Who Will Watch the Watchmen on DVD?

Wednesday, June 4th, 2008

Domestic DVD sales fell 3.2 percent last year to $15.9 billion, the first such drop in the medium’s history, and this is a big deal, because DVDs can account for 70 percent of the revenue for a new movie.

So Warner is going to try a new tactic to revive it DVD sales. After Watchmen — based on Alan Moore‘s graphic novel — hits theaters in March, 2009, Warner will then release Tales of the Black Freighter — which is based on a comic within the Watchmen comic — five days later as a separate direct-to-DVD piece.

My first thought was Cool!, because I would have enjoyed, say, a “scouring of the Shire” bonus feature, so we could get the real ending of The Return of the King.

My second thought was Wait, this doesn’t make any sense, because Moore’s comic-within-a-comic exists purely to play with the comic medium. It provides a separate, parallel line of narration to events in the main storyline — it exists to provide subtext.

At least that’s what I remembered from two decades ago. So I decided to re-read Moore’s magnum opus and see it through fresh eyes — and I found that it’s very much a product of its time. More accurately, it’s very much a product of a progressive — well, left-anarchist, in Moore’s case — view of the Reagan-Thatcher years, with the following features:

  • A sense of malaise, and a sense that we deserve this terrible situation — not because we’ve turned away from traditional virtues, but because we’ve devoted ourselves to violence, rather than caring for the poor, the old, etc.
  • Sex as violence, with characters emotionally scarred by rape, child abuse, and uncaring lovers. Violent images in the media, within the comic, are closely tied to sexuality, and vice versa.
  • Criminal gangs composed of white men and women with silly “punk” haircuts and outrageous sunglasses — and an occasional swastika. Crime is a right-wing phenomenon.
  • A fear of all things nuclear and a clear distrust of all things military. Nuclear power exists to destroy the world.

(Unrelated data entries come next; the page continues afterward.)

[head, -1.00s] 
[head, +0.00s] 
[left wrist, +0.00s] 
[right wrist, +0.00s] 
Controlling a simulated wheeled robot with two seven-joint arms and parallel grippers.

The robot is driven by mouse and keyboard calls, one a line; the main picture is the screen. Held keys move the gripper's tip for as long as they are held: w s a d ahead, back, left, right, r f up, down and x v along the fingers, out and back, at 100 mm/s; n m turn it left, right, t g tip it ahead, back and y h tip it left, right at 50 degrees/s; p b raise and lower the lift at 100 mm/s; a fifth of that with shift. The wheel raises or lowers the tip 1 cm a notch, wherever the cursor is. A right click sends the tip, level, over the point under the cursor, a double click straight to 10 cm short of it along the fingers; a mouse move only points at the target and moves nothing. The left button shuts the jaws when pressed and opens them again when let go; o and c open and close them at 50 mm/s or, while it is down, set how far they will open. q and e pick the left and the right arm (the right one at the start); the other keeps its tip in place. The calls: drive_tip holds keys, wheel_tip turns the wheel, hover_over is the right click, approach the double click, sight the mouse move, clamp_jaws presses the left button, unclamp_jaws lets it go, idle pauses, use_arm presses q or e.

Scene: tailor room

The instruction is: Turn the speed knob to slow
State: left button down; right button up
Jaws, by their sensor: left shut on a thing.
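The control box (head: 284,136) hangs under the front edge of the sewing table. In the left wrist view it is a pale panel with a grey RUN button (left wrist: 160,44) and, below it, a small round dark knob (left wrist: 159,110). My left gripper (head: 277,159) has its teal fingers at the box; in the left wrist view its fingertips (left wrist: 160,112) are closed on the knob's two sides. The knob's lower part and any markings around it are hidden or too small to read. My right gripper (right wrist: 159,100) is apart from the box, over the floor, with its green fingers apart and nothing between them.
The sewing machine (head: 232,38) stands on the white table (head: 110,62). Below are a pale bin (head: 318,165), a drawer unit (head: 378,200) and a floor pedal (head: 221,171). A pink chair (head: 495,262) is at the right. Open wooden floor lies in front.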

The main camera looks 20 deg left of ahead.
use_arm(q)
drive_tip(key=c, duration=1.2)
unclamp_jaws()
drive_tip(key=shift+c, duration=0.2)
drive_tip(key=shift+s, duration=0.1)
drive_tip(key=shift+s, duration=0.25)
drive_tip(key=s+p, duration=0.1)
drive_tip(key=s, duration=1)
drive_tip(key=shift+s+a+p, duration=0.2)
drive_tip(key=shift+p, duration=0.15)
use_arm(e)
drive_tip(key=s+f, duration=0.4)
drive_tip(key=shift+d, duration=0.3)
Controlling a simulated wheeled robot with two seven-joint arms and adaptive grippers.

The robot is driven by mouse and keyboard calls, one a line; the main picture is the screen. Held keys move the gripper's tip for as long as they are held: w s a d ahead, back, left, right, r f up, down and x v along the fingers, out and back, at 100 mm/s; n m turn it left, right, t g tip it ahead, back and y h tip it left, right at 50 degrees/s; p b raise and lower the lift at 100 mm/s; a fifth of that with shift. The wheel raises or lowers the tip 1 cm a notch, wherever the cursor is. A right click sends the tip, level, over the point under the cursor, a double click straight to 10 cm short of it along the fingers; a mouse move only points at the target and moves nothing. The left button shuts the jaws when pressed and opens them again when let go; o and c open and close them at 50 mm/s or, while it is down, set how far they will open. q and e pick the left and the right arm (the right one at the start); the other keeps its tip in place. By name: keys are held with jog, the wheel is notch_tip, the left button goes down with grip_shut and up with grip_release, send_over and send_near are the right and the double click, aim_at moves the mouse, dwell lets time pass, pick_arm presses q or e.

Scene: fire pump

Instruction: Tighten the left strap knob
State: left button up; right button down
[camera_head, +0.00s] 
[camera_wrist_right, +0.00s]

In a video interview, Moore makes it clear that no one before him had applied a political or sexual interpretation to the genre, and his work on superheroes is a meditation on power.

How all this will translate to the movie — or movies — is an open question, but Moore and his fans have seen his previous works dumbed down terribly. Moore no longer wants anything to do with Hollywood:

I don’t see how adapting it [Lost Girls, another graphic novel of his] to another medium makes any sense at all. But that’s me. [...] My position is, I don’t want my name on it and I don’t want the money. [...] But I really doubt that any of my comics can be [successfully] made into films, because that’s not how I write them.
[...]
I met Terry Gilliam, and he asked me, “How would you make a film of ‘Watchmen’?” And I said, “Don’t.” I think he eventually came to agree with me that it was a film better unmade. In Hollywood you’re going to have the producers and the backers putting in their … well, I don’t want to dignify them by calling them ideas, but … having their input, shall we say.
[...]
I don’t have any interest in directing films of my work. If something worked perfectly in one genre, why is there any reason to assume it’s going to work as well or better in another genre that it wasn’t designed for?

Judging from the early preview images, Hollywood didn’t “get” some key elements of what Moore was going for. Nite Owl, for instance, is supposed to be middle-aged, retired from crime-fighting, and decidedly chubby.